At its most basic, Lidsville was about a lost boy trying to get home. It might not have been the primary goal of each episode, but that was what Mark wanted. As far as we know, he never returned home, not unlike other beloved TV characters.

In actuality it was like watching a fever dream or acid trip. You can't say the Kroffts didn't have imagination. Most of their shows involve outlandish and colorful sets and characters. But still, I have to wonder how many kids got the crap scared out of them just during the opening credits.

Speaking of the opening credits, you eagle-eyed types might notice that Charles Nelson Reilly also plays Merlo the Great. That always made me wonder if Merlo was a disguise for Hoodoo while in our world.

That's probably overthinking it a bit, but I was a nerdy kid.

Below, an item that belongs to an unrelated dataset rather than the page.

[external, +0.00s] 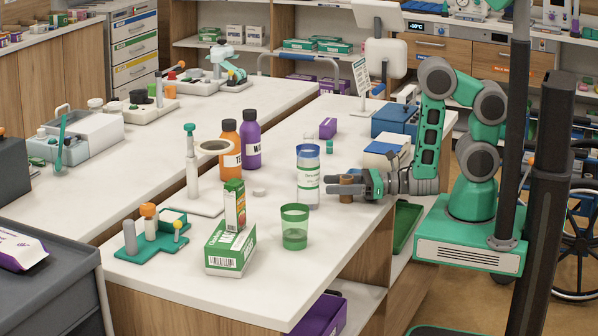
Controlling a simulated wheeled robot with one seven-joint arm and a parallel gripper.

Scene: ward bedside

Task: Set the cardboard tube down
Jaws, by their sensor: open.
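The cardboard tube (347,189) is a short brown cylinder near the right edge of the white counter (330,255). It looks upright and at counter level. My gripper (340,187) reaches in low from the right, with its jaws open and its dark fingers lying around the tube. The fingers hide part of the tube, and I cannot tell whether they touch it.
A green cup (294,228) and a green-white box (230,249) stand in front. A blue-white box (381,156) is behind. Bare counter lies in front of my gripper.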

A shock, I know.

You know the premise for the show is bizarre when you try to explain it to other grown adults. It's like trying to explain old videogames.

"OK, so in Burgertime, you play a chef who's trying to make gigantic burgers while avoiding attacks from people-sized hot dogs, fried eggs and pickle chips. To ward them off, you douse them with pepper. That stops them for a second."


It makes perfect sense until you say it out loud.

If, God help us all, they make a movie version of this, I think it would be interesting if instead of a kid's movie, they made it a dystopian nightmare, as cliche as it might be. Horatio Hoodoo (Johnny Depp?) wants to conquer Lidsville, so he travels to our world to perform magic shows in hopes of finding a kid fascinated by magic. He'd do all the hard work, and if something went wrong, the kid could take the fall for him. The ruler of Lidsville is a giant Kangol (voiced by Samuel L. Jackson, naturally), who tries to convert Hoodoo's apprentice and --

Sorry. Still overthinking this. I'm still a nerdy kid, I guess.